Is this guy OK? Publishing has much to learn from gaming! Gaming? Digital Book World gives Tom Chalmers space to provide us with this insight. “Going back to gaming, though, it quickly becomes clear how slick—if not ruthless—its ordering is. Publishing, by comparison, is over-complicated, with a winding and circling chain of authors, publishers, agents, sub-agents, distributors, retailers, wholesalers—the list goes on.” — See the problem? It’s those pesky authors, agents, retailers etc. who are ruining the business. We need to get them out of the way, employ a couple of slick creative types, set up direct to consumer sales operations and sit back while the money rolls in. We all know gaming is successful; I don’t think we’d argue the toss on that. I’ve no idea what the breakeven on a game is, but no doubt it’s quite high. A successful book can sell fewer than 500 copies. It’s a different business Mr Chalmers.

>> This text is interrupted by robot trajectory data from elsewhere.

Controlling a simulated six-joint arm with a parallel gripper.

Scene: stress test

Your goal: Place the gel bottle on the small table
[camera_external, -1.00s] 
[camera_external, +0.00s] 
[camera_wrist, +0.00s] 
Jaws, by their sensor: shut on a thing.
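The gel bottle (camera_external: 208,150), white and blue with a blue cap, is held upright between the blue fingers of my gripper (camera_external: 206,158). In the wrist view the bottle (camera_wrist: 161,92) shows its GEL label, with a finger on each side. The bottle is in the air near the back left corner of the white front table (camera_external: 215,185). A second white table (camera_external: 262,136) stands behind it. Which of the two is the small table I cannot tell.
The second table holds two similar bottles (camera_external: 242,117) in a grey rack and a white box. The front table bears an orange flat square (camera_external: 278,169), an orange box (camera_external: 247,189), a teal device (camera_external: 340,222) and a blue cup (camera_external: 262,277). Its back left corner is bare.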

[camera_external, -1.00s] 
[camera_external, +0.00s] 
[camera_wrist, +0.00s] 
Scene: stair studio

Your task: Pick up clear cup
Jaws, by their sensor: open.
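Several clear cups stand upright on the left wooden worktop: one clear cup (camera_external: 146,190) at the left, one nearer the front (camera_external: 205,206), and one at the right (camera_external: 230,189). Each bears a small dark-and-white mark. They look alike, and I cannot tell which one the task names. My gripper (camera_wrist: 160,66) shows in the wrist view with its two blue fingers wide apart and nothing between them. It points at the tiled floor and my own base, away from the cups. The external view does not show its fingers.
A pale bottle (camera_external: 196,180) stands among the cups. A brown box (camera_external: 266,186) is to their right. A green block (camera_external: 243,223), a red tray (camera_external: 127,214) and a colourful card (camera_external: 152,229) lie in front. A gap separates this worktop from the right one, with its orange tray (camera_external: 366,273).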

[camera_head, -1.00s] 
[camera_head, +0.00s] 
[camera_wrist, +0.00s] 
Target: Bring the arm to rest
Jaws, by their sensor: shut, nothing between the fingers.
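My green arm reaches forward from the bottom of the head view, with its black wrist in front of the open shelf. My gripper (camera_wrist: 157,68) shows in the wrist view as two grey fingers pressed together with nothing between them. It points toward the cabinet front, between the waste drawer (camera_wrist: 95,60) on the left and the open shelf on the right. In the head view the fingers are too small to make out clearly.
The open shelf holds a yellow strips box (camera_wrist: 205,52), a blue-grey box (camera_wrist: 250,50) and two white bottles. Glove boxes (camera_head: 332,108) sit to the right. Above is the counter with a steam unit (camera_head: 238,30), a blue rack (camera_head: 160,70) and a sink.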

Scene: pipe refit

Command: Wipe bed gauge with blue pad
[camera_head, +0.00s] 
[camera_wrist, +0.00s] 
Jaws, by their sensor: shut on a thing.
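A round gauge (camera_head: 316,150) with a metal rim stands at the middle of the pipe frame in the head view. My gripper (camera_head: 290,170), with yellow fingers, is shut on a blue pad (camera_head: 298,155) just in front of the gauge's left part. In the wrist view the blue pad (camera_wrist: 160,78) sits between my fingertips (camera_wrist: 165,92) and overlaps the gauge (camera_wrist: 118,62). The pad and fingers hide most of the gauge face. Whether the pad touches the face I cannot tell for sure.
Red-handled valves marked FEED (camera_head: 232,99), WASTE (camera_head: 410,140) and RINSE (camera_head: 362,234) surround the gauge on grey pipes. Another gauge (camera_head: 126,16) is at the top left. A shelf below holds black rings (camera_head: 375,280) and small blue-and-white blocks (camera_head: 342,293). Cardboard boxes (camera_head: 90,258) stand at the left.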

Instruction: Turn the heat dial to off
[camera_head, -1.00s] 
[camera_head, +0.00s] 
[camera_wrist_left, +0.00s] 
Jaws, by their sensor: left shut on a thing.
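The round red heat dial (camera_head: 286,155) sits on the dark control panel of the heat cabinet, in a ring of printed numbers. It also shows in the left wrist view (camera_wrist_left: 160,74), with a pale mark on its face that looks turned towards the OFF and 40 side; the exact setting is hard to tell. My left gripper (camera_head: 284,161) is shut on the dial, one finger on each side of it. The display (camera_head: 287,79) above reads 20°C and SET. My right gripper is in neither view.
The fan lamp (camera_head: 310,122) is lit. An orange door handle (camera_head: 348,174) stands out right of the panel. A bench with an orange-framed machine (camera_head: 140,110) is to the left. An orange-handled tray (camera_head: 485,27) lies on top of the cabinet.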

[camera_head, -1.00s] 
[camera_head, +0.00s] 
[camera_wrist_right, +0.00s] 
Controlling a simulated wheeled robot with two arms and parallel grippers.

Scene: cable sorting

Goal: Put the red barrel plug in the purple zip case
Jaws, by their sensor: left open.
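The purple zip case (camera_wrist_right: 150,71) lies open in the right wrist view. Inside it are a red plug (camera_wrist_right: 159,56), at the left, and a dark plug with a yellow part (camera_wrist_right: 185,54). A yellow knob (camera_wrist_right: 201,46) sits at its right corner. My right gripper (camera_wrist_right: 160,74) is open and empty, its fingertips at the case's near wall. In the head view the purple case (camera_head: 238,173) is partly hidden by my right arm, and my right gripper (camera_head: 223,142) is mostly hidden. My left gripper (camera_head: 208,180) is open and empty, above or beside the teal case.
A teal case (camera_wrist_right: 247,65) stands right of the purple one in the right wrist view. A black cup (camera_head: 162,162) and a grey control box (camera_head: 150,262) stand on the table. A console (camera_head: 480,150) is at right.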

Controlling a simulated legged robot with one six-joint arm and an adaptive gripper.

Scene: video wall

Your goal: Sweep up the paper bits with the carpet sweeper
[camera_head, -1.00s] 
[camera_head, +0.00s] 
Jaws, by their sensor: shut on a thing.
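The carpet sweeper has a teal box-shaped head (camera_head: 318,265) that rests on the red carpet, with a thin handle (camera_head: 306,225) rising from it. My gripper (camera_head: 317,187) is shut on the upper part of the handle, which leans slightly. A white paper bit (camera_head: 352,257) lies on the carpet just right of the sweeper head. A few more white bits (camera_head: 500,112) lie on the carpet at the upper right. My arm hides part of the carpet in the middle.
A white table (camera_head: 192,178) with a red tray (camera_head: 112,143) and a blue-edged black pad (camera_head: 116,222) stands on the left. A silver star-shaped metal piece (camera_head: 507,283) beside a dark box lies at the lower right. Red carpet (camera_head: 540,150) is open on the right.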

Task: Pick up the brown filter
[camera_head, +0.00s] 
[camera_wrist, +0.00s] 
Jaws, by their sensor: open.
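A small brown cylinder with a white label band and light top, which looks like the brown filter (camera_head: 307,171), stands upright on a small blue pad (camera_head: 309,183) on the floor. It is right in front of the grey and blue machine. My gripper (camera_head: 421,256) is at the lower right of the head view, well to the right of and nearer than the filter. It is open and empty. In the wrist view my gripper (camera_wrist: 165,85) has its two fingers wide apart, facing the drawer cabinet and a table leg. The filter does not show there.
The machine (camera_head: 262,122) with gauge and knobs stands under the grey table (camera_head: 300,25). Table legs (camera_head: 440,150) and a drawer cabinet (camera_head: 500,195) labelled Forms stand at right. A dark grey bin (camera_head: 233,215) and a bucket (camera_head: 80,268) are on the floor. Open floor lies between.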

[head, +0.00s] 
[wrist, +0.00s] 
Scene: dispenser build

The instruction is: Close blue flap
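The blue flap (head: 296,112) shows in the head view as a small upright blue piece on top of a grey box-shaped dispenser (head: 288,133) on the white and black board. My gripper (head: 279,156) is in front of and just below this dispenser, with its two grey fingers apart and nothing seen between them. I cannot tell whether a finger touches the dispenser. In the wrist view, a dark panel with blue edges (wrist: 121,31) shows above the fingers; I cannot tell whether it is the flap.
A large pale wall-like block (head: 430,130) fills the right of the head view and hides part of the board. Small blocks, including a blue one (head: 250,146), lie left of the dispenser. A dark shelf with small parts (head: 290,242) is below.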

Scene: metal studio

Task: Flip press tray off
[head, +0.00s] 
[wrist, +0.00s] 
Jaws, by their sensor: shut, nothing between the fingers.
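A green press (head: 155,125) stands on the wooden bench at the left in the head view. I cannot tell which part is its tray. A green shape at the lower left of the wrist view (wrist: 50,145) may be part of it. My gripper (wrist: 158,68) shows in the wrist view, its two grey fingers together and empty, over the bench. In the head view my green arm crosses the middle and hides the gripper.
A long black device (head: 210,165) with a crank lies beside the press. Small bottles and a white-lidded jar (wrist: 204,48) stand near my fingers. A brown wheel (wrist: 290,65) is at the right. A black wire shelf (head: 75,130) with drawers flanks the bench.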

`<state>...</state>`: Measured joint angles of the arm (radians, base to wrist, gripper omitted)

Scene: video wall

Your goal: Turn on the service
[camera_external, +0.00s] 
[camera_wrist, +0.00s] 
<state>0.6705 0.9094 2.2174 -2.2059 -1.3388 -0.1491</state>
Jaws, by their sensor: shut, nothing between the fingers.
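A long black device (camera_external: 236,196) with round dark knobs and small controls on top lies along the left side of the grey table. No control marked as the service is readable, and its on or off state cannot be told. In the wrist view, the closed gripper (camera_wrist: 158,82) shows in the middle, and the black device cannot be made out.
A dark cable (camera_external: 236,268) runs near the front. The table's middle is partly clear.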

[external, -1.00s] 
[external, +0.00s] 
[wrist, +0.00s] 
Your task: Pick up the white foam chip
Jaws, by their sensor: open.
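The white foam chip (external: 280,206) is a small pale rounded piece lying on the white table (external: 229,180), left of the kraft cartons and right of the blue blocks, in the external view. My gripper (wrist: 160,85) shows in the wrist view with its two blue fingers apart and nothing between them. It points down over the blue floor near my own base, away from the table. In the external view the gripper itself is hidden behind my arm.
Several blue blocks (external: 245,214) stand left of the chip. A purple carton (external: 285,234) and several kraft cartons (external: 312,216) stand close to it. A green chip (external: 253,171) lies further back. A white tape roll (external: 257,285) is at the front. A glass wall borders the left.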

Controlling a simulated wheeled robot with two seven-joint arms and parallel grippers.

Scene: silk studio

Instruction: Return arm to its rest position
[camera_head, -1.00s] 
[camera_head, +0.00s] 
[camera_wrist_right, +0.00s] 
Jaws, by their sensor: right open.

Of course (sorry to bore by saying this yet again) this sort of comment arises from the lazy assumption that “publishing” means trade publishing. Has trade publishing anything to learn from gaming? Maybe. But I suspect the traffic might actually be in the other direction: we have after all been at this a bit longer than they have, and do tend to have learned some tricks over the centuries. Just because industry X is successful doesn’t mean that everyone needs to do what they are doing. What does gaming have in common with books?
- both make use of narrative
- gaming is a form of entertainment, as are some books
- they are both bought in book-shaped packages (or nowadays downloaded)
- some have claimed that game playing can be educational, though that’s usually in answer to claims that kids playing games are wasting their time.
I can’t really think of any other similarities. All of these characteristics could be used to claim with equal justification, that publishing has much to learn from the movie business. Look, if you think the book business us stupid, just play games and stop pretending you are a reader. The trade structure we have is the structure that has evolved over five centuries. In so far as it is sub-optimal it will evolve and change, as it has always done in the past. So will the way games are made and sold, if indeed they manage to hang around long enough for this to happen.